Go through the records and copy each line where the word "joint" occurs.

### Provided records

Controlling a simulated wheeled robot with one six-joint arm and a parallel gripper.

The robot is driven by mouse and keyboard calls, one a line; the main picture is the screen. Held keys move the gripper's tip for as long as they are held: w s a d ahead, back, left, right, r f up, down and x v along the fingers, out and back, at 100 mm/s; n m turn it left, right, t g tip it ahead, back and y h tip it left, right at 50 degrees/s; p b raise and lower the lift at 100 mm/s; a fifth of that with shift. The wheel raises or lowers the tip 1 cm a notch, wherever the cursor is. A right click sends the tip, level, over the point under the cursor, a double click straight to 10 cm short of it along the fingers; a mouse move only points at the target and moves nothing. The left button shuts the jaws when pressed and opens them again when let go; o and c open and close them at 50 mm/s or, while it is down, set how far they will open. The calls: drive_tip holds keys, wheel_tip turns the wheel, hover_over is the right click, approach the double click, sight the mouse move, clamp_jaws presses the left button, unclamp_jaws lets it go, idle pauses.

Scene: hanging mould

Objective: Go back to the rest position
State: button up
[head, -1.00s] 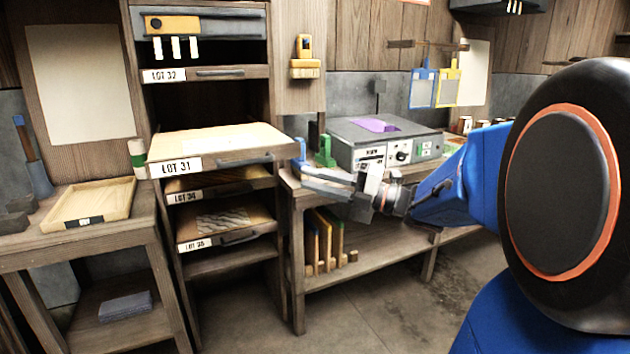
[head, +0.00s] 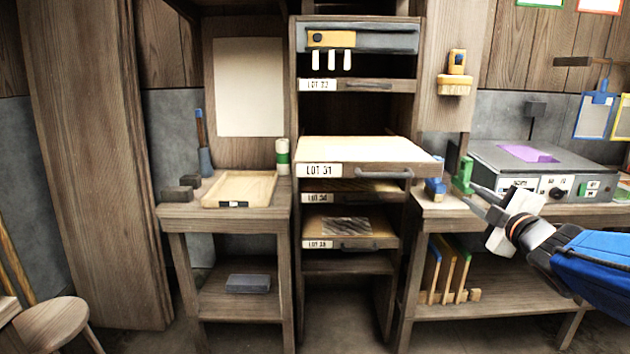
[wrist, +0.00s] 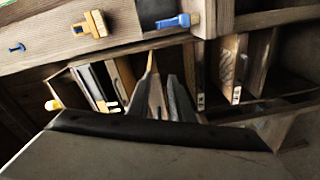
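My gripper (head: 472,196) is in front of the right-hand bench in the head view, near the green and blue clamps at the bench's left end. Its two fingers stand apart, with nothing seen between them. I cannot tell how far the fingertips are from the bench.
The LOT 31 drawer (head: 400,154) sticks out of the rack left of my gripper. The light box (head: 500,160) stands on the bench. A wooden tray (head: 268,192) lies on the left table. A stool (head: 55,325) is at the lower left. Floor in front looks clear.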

######
### Provided records

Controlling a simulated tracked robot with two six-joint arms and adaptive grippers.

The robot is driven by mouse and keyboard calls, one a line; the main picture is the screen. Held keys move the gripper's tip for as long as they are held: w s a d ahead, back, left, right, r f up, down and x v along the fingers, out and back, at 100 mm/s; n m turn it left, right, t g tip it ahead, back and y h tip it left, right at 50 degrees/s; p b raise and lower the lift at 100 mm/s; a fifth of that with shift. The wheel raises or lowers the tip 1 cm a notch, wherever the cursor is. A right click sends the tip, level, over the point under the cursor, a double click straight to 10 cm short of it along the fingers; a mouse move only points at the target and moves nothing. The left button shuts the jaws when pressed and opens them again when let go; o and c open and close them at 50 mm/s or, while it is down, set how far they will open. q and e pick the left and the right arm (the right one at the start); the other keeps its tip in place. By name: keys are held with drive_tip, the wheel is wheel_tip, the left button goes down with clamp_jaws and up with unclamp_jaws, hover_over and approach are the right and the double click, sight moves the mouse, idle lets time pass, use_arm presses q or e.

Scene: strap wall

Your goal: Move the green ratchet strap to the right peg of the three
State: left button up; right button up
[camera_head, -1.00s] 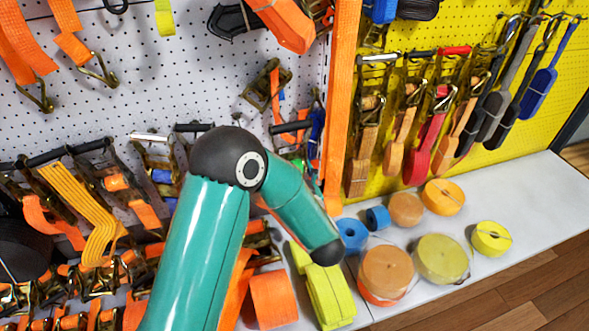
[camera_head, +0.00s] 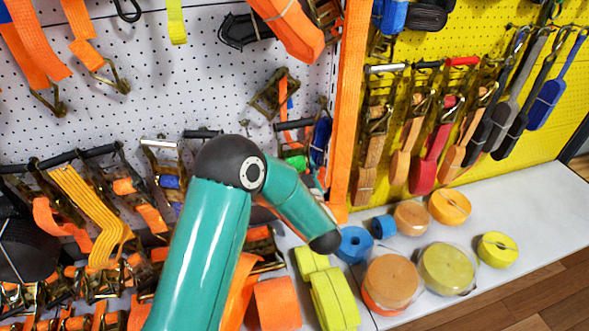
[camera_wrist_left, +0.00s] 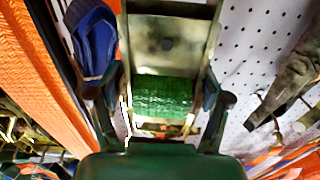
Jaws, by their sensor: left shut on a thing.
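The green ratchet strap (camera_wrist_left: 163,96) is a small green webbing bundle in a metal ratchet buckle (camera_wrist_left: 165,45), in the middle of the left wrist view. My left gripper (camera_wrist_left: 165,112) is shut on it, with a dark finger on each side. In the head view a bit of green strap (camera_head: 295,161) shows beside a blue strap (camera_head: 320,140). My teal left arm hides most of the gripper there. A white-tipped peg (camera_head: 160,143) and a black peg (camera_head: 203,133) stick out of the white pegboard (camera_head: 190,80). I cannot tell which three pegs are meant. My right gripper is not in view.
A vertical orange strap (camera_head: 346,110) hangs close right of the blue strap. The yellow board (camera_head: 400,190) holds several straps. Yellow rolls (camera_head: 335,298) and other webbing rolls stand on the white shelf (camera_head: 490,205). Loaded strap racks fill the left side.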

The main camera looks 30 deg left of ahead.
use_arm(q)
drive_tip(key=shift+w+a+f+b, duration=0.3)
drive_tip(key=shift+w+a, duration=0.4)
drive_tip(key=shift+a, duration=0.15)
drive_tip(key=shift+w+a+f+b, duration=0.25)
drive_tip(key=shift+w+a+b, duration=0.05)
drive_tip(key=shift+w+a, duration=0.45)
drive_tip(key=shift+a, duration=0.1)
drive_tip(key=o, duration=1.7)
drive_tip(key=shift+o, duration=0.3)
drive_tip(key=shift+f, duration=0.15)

######

Task result:
Controlling a simulated wheeled robot with one six-joint arm and a parallel gripper.
Controlling a simulated tracked robot with two six-joint arms and adaptive grippers.

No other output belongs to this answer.